A page of the Deed signed by SSNIT that shows the amount of money paid for the land.
The document that indicates the deal on the land between the Osu Stool and Mr Ernest Nunoo.

Mr. Nunoo who acquired the lease from the Osu Stool on October 12, 2004, presented the land documents for registration at the LC, and the Commission accepted the document and started the registration process by indicating in the data that Mr. Nunoo was registering the land, yet without any notice to him, the LC went ahead and leased the land to PPL.

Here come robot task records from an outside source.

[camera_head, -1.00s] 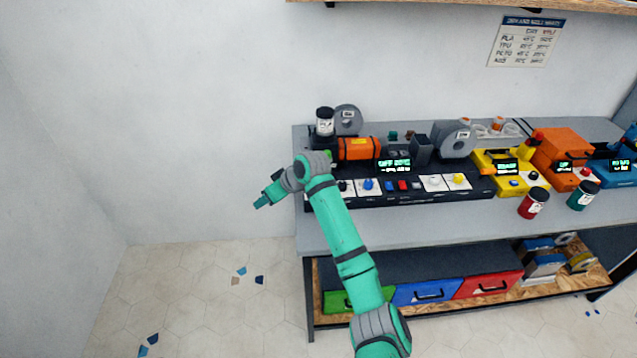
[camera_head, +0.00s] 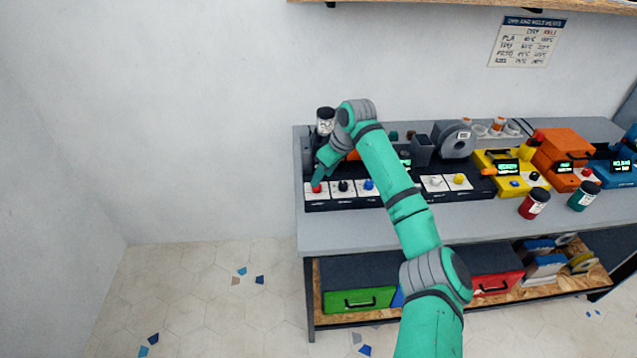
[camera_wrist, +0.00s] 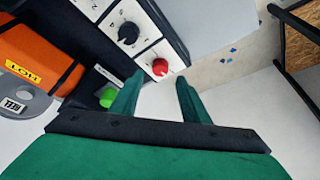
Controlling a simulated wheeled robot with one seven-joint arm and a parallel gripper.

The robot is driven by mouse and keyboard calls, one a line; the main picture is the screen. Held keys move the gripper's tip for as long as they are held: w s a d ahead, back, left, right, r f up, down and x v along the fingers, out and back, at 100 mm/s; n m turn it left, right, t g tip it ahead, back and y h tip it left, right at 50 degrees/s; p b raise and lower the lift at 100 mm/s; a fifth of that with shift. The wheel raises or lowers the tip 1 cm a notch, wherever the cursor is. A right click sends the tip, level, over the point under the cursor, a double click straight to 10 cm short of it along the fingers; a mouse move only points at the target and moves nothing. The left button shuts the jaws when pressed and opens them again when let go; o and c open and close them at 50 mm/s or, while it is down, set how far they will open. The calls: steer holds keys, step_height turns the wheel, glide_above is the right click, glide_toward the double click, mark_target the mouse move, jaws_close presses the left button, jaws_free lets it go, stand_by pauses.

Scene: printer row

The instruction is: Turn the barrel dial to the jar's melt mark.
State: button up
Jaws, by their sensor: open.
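A row of dials sits on white plates along the front of the dark machine (camera_head: 345,202): a red dial (camera_head: 316,188), a black dial (camera_head: 342,186) and a blue dial (camera_head: 368,184). I cannot read which one is the barrel dial. My gripper (camera_head: 318,180) is at the red dial. In the wrist view my gripper (camera_wrist: 160,78) is open and empty, with the red dial (camera_wrist: 160,67) just beyond and between its fingertips. The black dial (camera_wrist: 128,33) lies beyond it to the left. A jar (camera_head: 325,122) with a black lid stands behind my gripper; its label is unreadable.
An orange barrel (camera_wrist: 30,55) with a yellow HOT label and a green knob (camera_wrist: 107,97) show in the wrist view. My arm mostly covers the machine's display. A chart (camera_head: 526,42) hangs on the wall.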

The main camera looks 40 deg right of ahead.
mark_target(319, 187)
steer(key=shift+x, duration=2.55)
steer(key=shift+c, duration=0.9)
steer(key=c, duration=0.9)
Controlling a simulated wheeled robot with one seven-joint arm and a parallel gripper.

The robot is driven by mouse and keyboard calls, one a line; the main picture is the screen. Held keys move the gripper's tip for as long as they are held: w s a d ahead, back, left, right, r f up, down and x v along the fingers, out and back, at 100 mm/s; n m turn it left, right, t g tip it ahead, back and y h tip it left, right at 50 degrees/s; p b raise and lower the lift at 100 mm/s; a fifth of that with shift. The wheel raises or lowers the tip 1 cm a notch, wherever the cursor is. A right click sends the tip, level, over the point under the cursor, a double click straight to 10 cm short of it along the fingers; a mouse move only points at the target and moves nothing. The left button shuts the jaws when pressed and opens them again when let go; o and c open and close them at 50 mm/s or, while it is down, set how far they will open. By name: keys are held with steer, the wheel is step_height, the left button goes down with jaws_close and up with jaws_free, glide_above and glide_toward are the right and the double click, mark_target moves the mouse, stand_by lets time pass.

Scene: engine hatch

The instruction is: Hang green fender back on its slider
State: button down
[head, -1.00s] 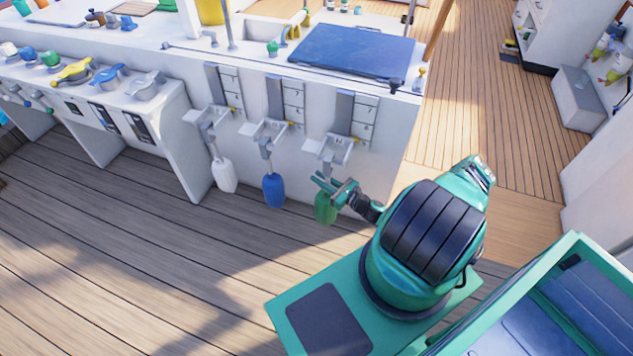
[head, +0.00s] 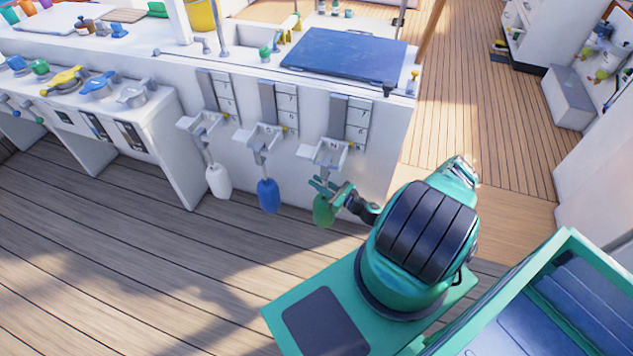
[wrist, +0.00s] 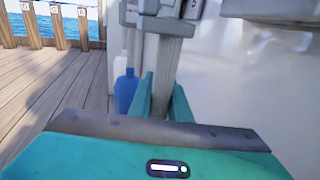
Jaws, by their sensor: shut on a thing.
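The green fender (head: 322,212) hangs low at the right end of the white cabinet front, below the right slider (head: 328,153), a grey bracket on a vertical rail. My gripper (head: 326,188) is at the top of the fender, just under that bracket, and is shut on the fender's upper part. In the wrist view my gripper's fingers (wrist: 162,98) stand on both sides of a grey upright piece that rises to the bracket above. The green fender body is hidden in the wrist view. I cannot tell whether the fender's top is seated in the slider.
A white fender (head: 219,181) and a blue fender (head: 268,195) hang from their own sliders to the left. The blue fender also shows in the wrist view (wrist: 125,90). A dark blue hatch panel (head: 345,54) lies on the cabinet top. The wooden deck (head: 110,230) in front is clear.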

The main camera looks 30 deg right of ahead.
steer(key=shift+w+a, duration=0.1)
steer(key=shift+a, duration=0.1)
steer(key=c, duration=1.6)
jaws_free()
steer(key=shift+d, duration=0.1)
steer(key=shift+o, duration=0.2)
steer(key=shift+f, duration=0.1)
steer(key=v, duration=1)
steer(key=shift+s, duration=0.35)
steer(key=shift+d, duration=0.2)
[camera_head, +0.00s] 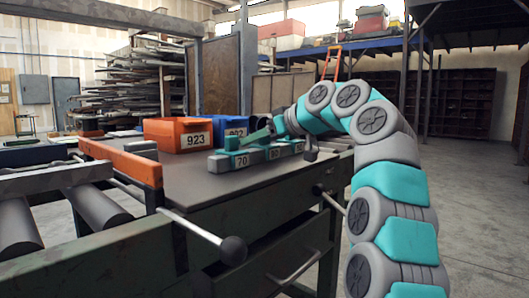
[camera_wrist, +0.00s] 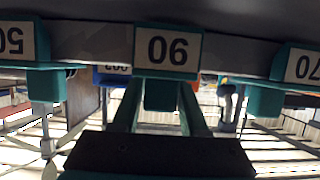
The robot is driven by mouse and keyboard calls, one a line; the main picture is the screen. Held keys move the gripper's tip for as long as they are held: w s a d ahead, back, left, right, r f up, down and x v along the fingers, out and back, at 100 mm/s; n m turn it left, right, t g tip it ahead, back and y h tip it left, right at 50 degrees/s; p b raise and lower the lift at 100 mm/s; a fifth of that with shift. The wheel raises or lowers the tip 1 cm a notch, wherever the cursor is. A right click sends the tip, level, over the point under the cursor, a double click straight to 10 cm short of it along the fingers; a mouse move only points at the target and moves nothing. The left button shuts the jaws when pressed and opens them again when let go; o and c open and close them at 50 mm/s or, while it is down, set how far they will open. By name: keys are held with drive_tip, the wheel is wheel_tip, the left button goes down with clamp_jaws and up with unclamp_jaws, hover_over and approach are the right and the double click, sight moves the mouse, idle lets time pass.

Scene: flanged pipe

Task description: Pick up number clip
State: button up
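Several number clips, grey and teal with white number labels, stand in a row on the bench top in the head view. The clip labelled 70 (camera_head: 242,161) is at the near left of the row. In the wrist view the labels are upside down: the middle clip, apparently 90 (camera_wrist: 167,49), hangs centred, with the 70 clip (camera_wrist: 300,64) on the right and one that looks like 50 (camera_wrist: 14,40) on the left. My gripper (camera_wrist: 161,95) has its two teal fingers apart, one on each side of the middle clip's teal tab. Finger contact is hard to make out.
An orange bin labelled 923 (camera_head: 178,134) and a blue bin (camera_head: 229,127) stand behind the clips. The dark bench top (camera_head: 185,188) is clear in front. A roller conveyor with an orange end (camera_head: 125,162) adjoins on the left. Ball-ended levers (camera_head: 232,250) stick out at the front.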

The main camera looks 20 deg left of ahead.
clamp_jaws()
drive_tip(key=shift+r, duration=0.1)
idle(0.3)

Even though, it has been shown after investigations that PPL acquired the land from the State on June 12, 2014 the deal documents were stamped with No. LVD 12649A in 2011 and a land title certificate dated January 6, 2015.

Efforts to trace the location of PPL or contact its listed directors was unsuccessful. The only contact number on the registration of the PPL belongs to the Managing Partner of an audit firm, Eddie Nikoi Accounting Consultancy, who denied any knowledge of PPL.

Meanwhile, a search at the LC showed that despite the fact that Mr. Nunoo’s lease was dated on October 6, 2008, the Commission went ahead to lease it again to PPL for 50 years, commencing on January 1, 2014, and it was based on that action that PPL also transferred the said land to SSNIT with the consent of the then Chairman of the Greater Accra Regional Lands Commission, after SSNIT had paid $5.45 million.

Additionally, it emerged that PPL did not pay capital gains tax on the transaction, and further checks at the Legon branch of the Ghana Revenue Authority at the time, where PPL was registered, showed that PPL was registered in 2011, and that for all this time, no tax records on PPL existed.